Möglich wurde dies durch die Erfassung von neutralen Atomen, die die Heliosphäre
durchlaufen.
Blick von IBEX
in den Schweif des Sonnensystems. Gelbe und rote
Bereiche stehen für Regionen mit langsamen
Partikeln, blaue Bereiche für Regionen mit
schnellen Partikeln.
Bild: NASA/IBEX |
Dass auch unser Sonnensystem über einen kometenähnlichen Schweif verfügt, hatten Astronomen schon länger vermutet:
Bei anderen Sternen war ein solcher Schweif nämlich bereits beobachtet worden. Er entsteht, wenn sich ein Objekt durch ein anderes Medium bewegt. Im Falle unseres Sonnensystem bewegt sich die Heliosphäre, also die Region rund um die Sonne, die vom Sonnenwind dominiert wird, durch das interstellare Medium
zwischen den Sternen der Galaxie. Der Schweif unseres Sonnensystems konnte jedoch bislang noch nie beobachtet werden.
Mithilfe des Interstellar Boundary Explorer (IBEX) der NASA ist Wissenschaftlern nun
aber ein erster Blick auf diesen Schweif gelungen.
Entscheidend war dabei die Erfassung neutraler Atome: "Durch die Betrachtung von neutralen Atomen konnte IBEX die ersten Beobachtungen des Schweifs der Heliosphäre machen", freut sich David McComas, der verantwortliche Wissenschaftler für IBEX am
Southwest Research Institute im texanischen San Antonio.
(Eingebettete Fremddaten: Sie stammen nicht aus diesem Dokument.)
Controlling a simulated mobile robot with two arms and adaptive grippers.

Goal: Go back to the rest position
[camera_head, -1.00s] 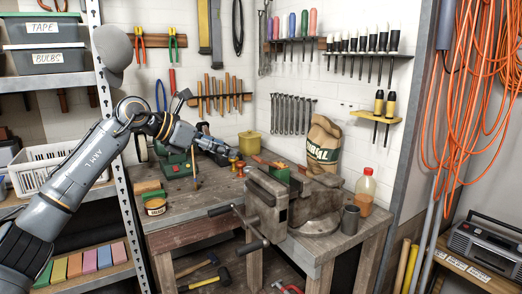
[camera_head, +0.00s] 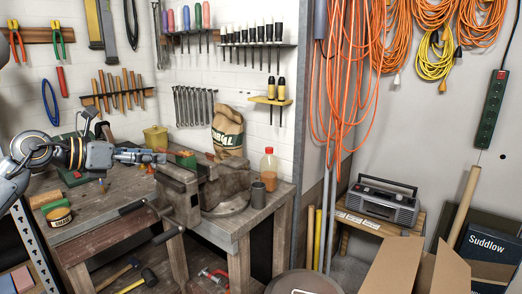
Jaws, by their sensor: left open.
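My left gripper (camera_head: 148,156) reaches in from the left at mid height, above the back part of the workbench (camera_head: 105,204). It is open, and I see nothing held in it. Its tips are just left of and behind the grey metal vise (camera_head: 180,196) at the bench corner. A green piece (camera_head: 187,161) shows at the top of the vise jaws. I cannot tell whether the gripper touches anything there. My right gripper is not in view.
A yellow pot (camera_head: 156,137) stands at the back. An open cardboard box (camera_head: 400,265) and a radio (camera_head: 383,202) are on the right.

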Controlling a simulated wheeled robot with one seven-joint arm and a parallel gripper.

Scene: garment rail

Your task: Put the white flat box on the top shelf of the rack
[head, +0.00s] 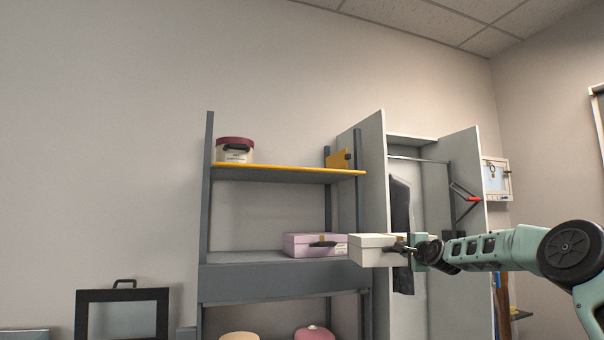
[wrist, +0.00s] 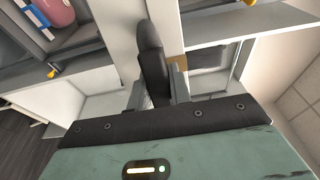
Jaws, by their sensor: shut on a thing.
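The white flat box (head: 368,250) is held level in my gripper (head: 402,248), gripped at its right end in the head view. It is in front of the rack's right side, near the height of the middle shelf. The rack's top shelf (head: 280,173) has a yellow front edge and is higher than the box, up and to the left.
A lilac box (head: 298,244) sits on the middle shelf. A grey wardrobe (head: 366,170) stands right of the rack.

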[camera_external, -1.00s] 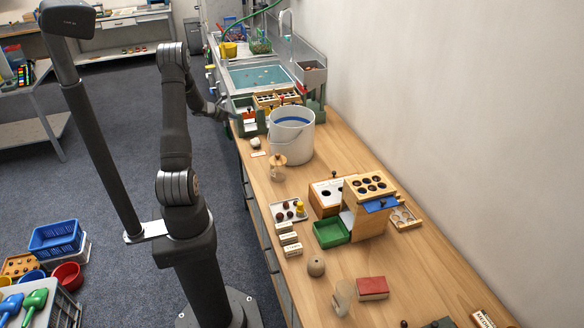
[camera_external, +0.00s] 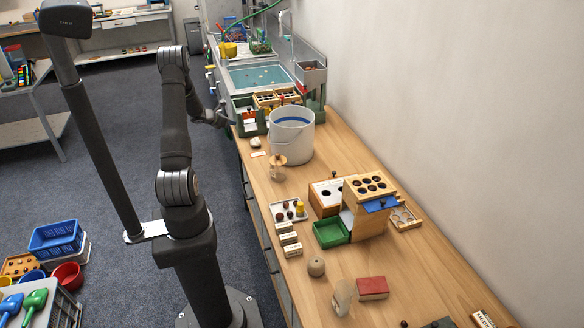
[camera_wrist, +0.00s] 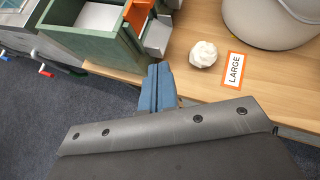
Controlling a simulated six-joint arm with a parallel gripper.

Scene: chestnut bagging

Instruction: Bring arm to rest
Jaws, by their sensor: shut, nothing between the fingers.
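My gripper shows in the wrist view (camera_wrist: 158,85) with its blue-grey fingers together and nothing between them. It is at the edge of the wooden bench (camera_wrist: 120,73), beside a green wooden box (camera_wrist: 95,55) with an orange part. In the external view my gripper (camera_external: 232,123) is small and partly hard to make out, at the bench's left edge near the green box (camera_external: 247,118). The arm reaches away from its base toward the sink end.
A pale round lump (camera_wrist: 203,54) and a card reading LARGE (camera_wrist: 235,70) lie right of my gripper. A white bucket (camera_external: 291,138) stands behind them. A wooden sorter (camera_external: 368,210), green tray (camera_external: 331,233) and red block (camera_external: 373,288) stand nearer.
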"Viele Modelle haben darauf hingedeutet, dass es einen Schweif dieser oder jener
Art gibt, doch hatten wir keine Beobachtungen. Wir haben immer Bilder gemalt,
auf denen der Schweif einfach am Bildrand verschwindet, da wir noch nicht einmal
darüber spekulieren konnten, wie der Schweif wirklich aussieht."
Die Beobachtung des Schweifs von anderen Sternen war da erheblich leichter. Und so wurden in den vergangenen Jahren auch Schweife bei mehreren Sternen beobachtet. Ob
jedoch auch unser Sonnensystem über einen solchen Schweif verfügt, war schwer zu erkennen. Man hatte zunächst auf die Sonde
Pioneer 10 gehofft, die in etwa in die richtige Richtung unser Sonnensystem verlassen sollte, doch brach der Kontakt zur Sonde im Jahr 2003 ab, bevor die interessante Region überhaupt erreicht war. Da die Partikel des Schweifs nicht leuchten, ist eine Beobachtung aus der Ferne ausgesprochen schwierig.
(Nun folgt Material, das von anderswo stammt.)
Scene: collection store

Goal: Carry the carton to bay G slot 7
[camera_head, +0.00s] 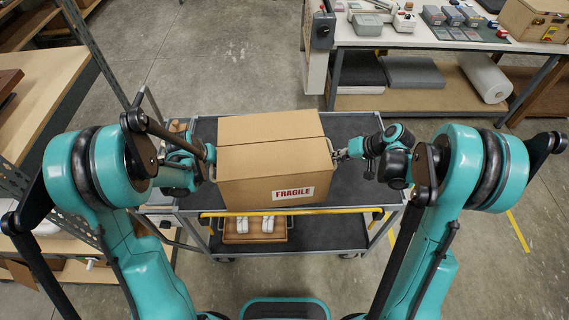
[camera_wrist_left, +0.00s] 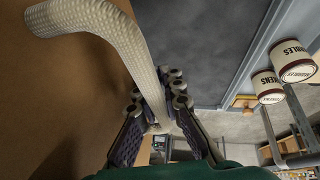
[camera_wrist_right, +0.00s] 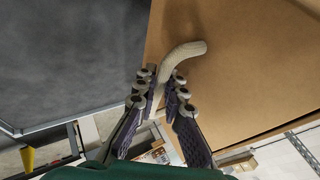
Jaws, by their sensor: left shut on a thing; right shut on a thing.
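The closed brown carton (camera_head: 262,158) with a red FRAGILE label is at the grey cart's dark top (camera_head: 348,188); I cannot tell whether it rests there or hangs just above. My left gripper (camera_head: 208,165) is shut on the pale rope handle at the carton's left side; the handle (camera_wrist_left: 105,22) curves between the fingers in the left wrist view. My right gripper (camera_head: 339,156) is shut on the rope handle at the right side; that handle (camera_wrist_right: 184,50) shows in the right wrist view. The carton looks level. No slot marked G 7 is readable.
The cart's lower shelf (camera_head: 320,234) holds a wooden tray (camera_head: 232,238) with white items. Shelving (camera_head: 45,95) stands at the left. A white workbench (camera_head: 425,38) with boxes and tools is at the upper right. Labelled tins (camera_wrist_left: 292,62) show in the left wrist view. Concrete floor (camera_head: 205,55) is clear behind the cart.

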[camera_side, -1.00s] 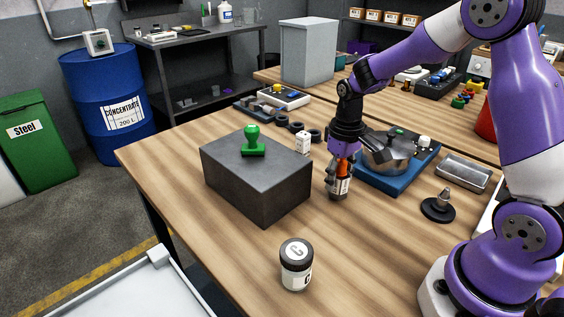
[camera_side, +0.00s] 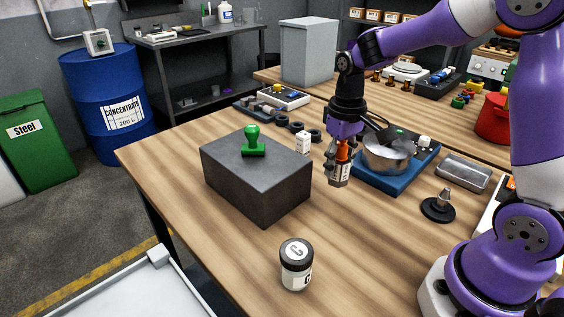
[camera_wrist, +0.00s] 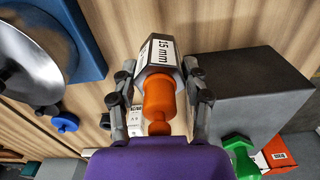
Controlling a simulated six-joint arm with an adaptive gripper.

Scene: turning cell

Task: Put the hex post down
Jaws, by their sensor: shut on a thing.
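The hex post is a grey six-sided metal piece with an orange knob and a white label. In the side view the hex post (camera_side: 340,178) hangs below my gripper (camera_side: 341,159), between the dark block and the blue-based machine, apparently just above the wooden table. In the wrist view my gripper (camera_wrist: 158,82) has a finger on either side of the hex post (camera_wrist: 152,62), whose label reads 15 mm. My gripper is shut on the post. Its lower end points at the table, and I cannot tell the exact gap.
A dark block (camera_side: 255,182) with a green-handled stamp (camera_side: 253,142) stands left of the post. A blue base with a metal bowl (camera_side: 388,155) is to the right. A small white box (camera_side: 303,143) is behind. A lidded jar (camera_side: 296,265) stands in front; table between is clear.

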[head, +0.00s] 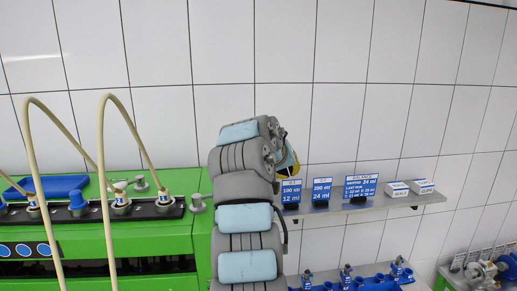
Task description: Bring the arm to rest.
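My arm stands upright in the middle of the head view, with grey links and light blue pads. Its upper part is folded, and the top bends over near the white tiled wall. A small yellow, blue and dark part shows at the right behind the top link; I cannot tell what it is. My gripper cannot be made out and is probably hidden behind the arm's links. I cannot see whether it holds anything.
A green machine (80,241) with cream hoses (104,180) and a blue tray (47,187) stands left. A wall shelf (434,197) right of my arm carries blue signs (361,188) and white boxes (421,186). Blue fittings (346,275) lie below. The upper wall is clear.

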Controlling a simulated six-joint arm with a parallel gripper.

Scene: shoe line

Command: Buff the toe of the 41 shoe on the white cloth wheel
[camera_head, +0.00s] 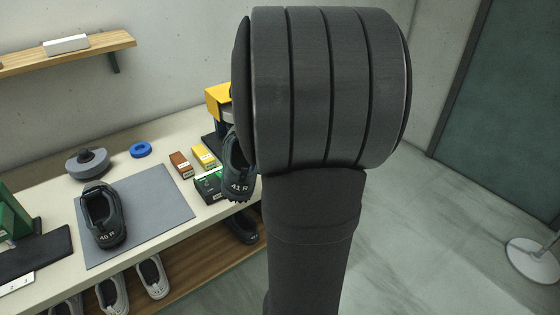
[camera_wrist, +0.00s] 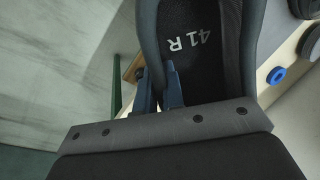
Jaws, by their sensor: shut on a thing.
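The 41 shoe (camera_head: 238,168) is dark with "41 R" in pale figures. It hangs at the bench's right end, partly hidden behind my arm. My gripper is hidden in the head view. In the wrist view its blue fingers (camera_wrist: 159,88) are shut on the rim of the 41 shoe (camera_wrist: 220,72), whose figures face the camera. The toe is out of the wrist picture. A yellow and dark blue machine (camera_head: 217,100) stands behind the shoe, mostly covered by my arm. No white cloth wheel shows in either view.
A dark "40 R" shoe (camera_head: 104,232) stands on a grey mat (camera_head: 160,210). Small boxes (camera_head: 181,164), a blue ring (camera_head: 140,149) and a grey round item (camera_head: 87,163) are on the bench. Several shoes (camera_head: 152,276) sit on the lower shelf. The floor at right is mostly clear.

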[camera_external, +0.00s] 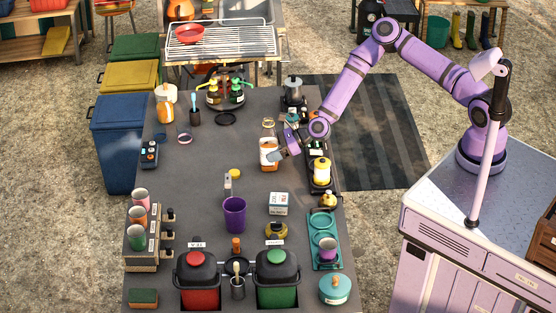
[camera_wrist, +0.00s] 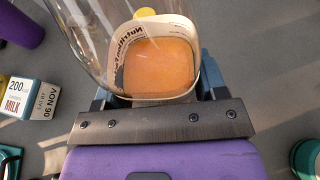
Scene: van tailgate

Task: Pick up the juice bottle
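The juice bottle (camera_external: 268,158) stands upright on the grey table in the external view. It has clear glass, orange juice and a white label. In the wrist view the bottle (camera_wrist: 158,70) is seen from above at a slant, with its glass top towards the upper left. My gripper (camera_external: 278,155) is low at the bottle's right side in the external view. In the wrist view its blue-grey fingers (camera_wrist: 157,90) lie to the left and right of the bottle. Whether both fingers press on the glass cannot be made out.
A black rack with a yellow-bodied bottle (camera_external: 321,172) stands close right of my gripper. A milk carton (camera_external: 279,203) and a purple cup (camera_external: 234,215) stand nearer the front. The table left of the bottle is fairly clear.

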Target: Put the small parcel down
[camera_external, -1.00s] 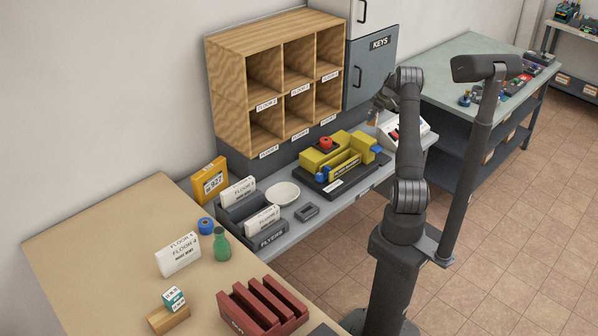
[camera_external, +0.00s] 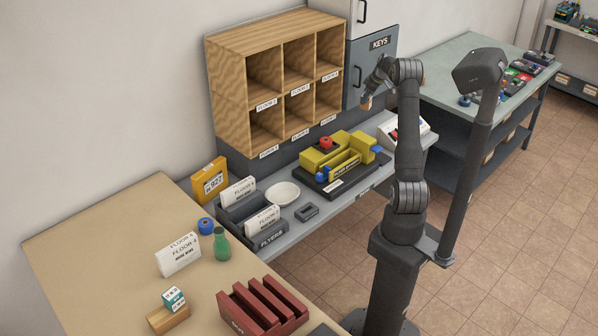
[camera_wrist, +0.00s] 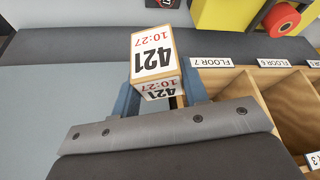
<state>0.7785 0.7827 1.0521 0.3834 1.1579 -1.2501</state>
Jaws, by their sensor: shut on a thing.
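The small parcel (camera_wrist: 154,55) is a brown box with a white label reading 421 and 10:27. In the wrist view it sits between the blue fingers of my gripper (camera_wrist: 160,92), which is shut on it. In the external view my gripper (camera_external: 368,97) holds the parcel (camera_external: 366,103) in the air, in front of the grey KEYS cabinet (camera_external: 378,68) and above the grey shelf (camera_external: 350,194). The parcel looks clear of every surface.
The wooden pigeonholes (camera_external: 234,85) with FLOOR labels stand left of the gripper. A yellow machine with a red knob (camera_external: 326,143), a white bowl (camera_external: 283,193) and the FLYERS tray (camera_external: 269,236) occupy the shelf. A tan table (camera_external: 110,235) is at front left.
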Deshalb bedient sich IBEX auch eines Tricks: Der Satellit misst nämlich neutrale
Partikel, die durch Kollisionen an der Grenze des Sonnensystems entstehen. Da
die Bahn dieser neutralen Partikel durch die Magnetfelder innerhalb der Heliosphäre
nicht mehr abgelenkt werden, bewegen sie sich in gerader Linie von ihrem Entstehungsort bis zu den IBEX-Detektoren. Ihre Erfassung verrät also etwas über die Vorgänge in diesen entfernten Regionen des Sonnensystems.
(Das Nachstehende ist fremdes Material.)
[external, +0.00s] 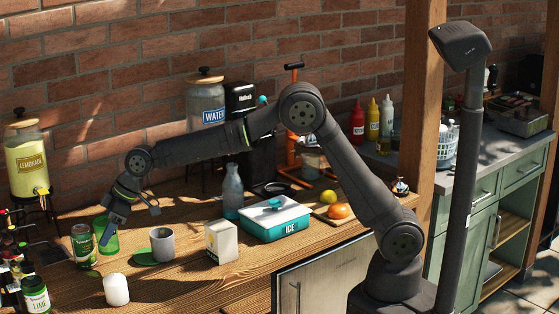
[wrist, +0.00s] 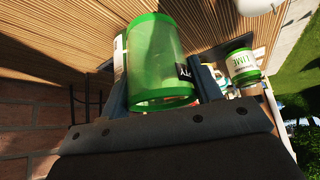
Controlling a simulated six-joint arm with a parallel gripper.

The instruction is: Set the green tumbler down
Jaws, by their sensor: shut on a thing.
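The green tumbler (external: 107,237) is a translucent green cup near the left end of the wooden table. My gripper (external: 112,217) reaches down to it from above and is shut on it. In the wrist view, the tumbler (wrist: 157,62) sits between the two fingers of my gripper (wrist: 158,88), with its rim towards the camera and a small black label on its side. I cannot tell whether its bottom touches the table.
A green can (external: 83,246) stands close left of the tumbler. A grey cup (external: 162,244) is to its right, by a green disc (external: 145,259). A white cylinder (external: 116,289) and a lime jar (external: 36,296) are in front. A white box (external: 221,242) stands further right.

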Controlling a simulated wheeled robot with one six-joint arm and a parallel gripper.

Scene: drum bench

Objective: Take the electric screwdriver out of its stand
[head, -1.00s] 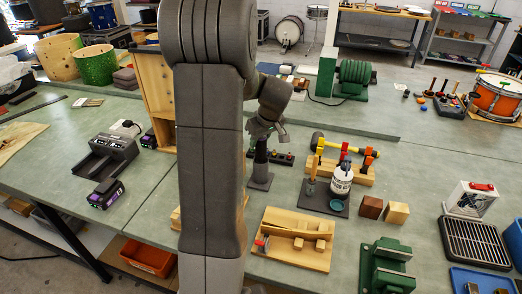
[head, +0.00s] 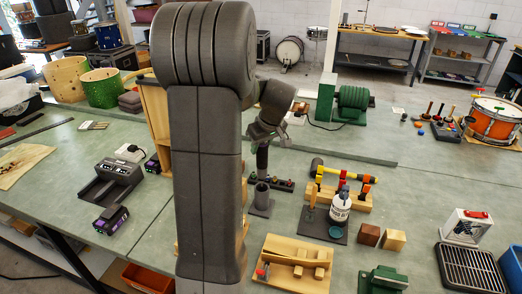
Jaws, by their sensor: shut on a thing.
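My gripper (head: 264,143) is shut on the dark electric screwdriver (head: 262,160), gripping it near its top end in the head view. The screwdriver hangs upright below the gripper. My arm covers the area to the left of the stand.
A yellow-handled mallet on a wooden rack (head: 340,195), a white bottle (head: 340,208) and wooden blocks (head: 394,240) stand to the right. A wooden tray (head: 297,283) lies in front. A charger (head: 112,180) and a battery (head: 111,219) lie left.

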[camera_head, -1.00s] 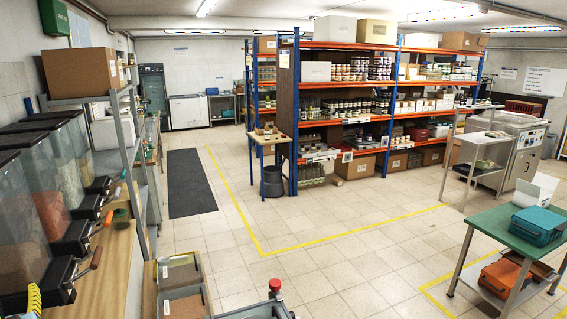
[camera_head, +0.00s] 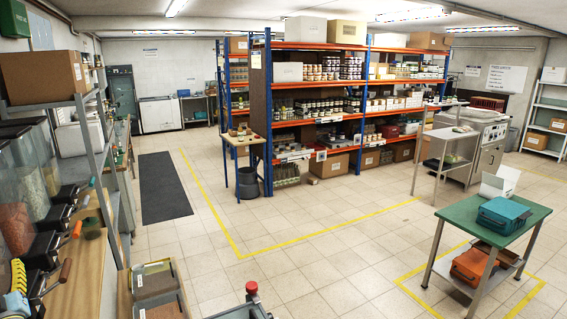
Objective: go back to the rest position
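My gripper is not clearly seen in the head view. A yellow and teal piece at the lower left edge may be part of my arm, but I cannot tell. No held object shows. The stockroom's blue and orange shelving rack (camera_head: 312,133) stands in the middle distance, filled with jars and boxes.
A wooden counter with clear bins (camera_head: 28,190) runs along the left. Trays (camera_head: 157,277) and a red-knobbed grey cart (camera_head: 250,300) stand in front. A green table (camera_head: 480,218) bearing a teal case (camera_head: 503,215) is at right. The tiled floor between is clear.

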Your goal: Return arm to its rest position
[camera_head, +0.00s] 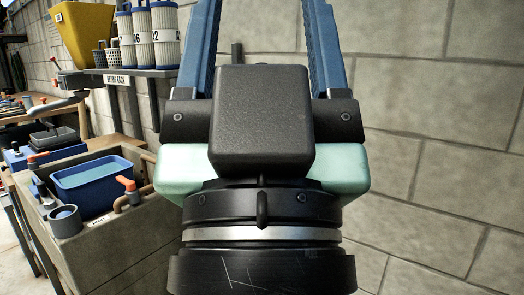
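My gripper (262,25) fills the middle of the head view, seen from behind and pointing up and away. The fingertips run past the top edge and are hidden. I see nothing held between the visible parts of the fingers. The black and pale green wrist is below the fingers, and it covers whatever lies straight behind it.
A grey block wall (445,130) stands behind and to the right. At left, a drying rack (150,73) carries white filter cartridges (164,35) and a yellow hopper (82,35). Below it, a stone basin (125,240) holds a blue tub (95,185) with orange-handled valves (126,183) nearby.
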"Dank der neutralen Atome kann IBEX weit entfernte Strukturen beobachten, sogar aus dem Erdorbit", so Eric Christian, IBEX-Missionswissenschaftler am
Goddard Space Flight Center der NASA.
"Und da IBEX den gesamten Himmel erfassen kann, hat uns der Satellit die ersten Daten über das Aussehen des Schweifs der Heliosphäre
geliefert - ein wichtiger Aspekt unseres Verständnisses über unseren Platz und
unsere Bewegung in der Galaxie."
Die neutralen Partikel kommen aus ganz unterschiedlichen Quellen: Während langsame neutrale Partikel aus allen Regionen der Galaxie in unser Sonnensystem strömen, entstehen schnellere neutrale Atome durch Kollisionen mit den geladenen Partikeln des Sonnenwinds in der Grenzregion der Heliosphäre.
"Durch Erfassung dieser energiereichen neutralen Atome liefert uns IBEX eine Karte der ursprünglich geladenen Partikel", erklärt McComas. Erste Ergebnisse hatten zunächst darauf hingedeutet, dass der Schweif nur aus einer kleinen Region mit einem relativ langsamen Partikelwind besteht, doch handelte es sich dabei offenbar nur um einen Teil der gesamten Struktur.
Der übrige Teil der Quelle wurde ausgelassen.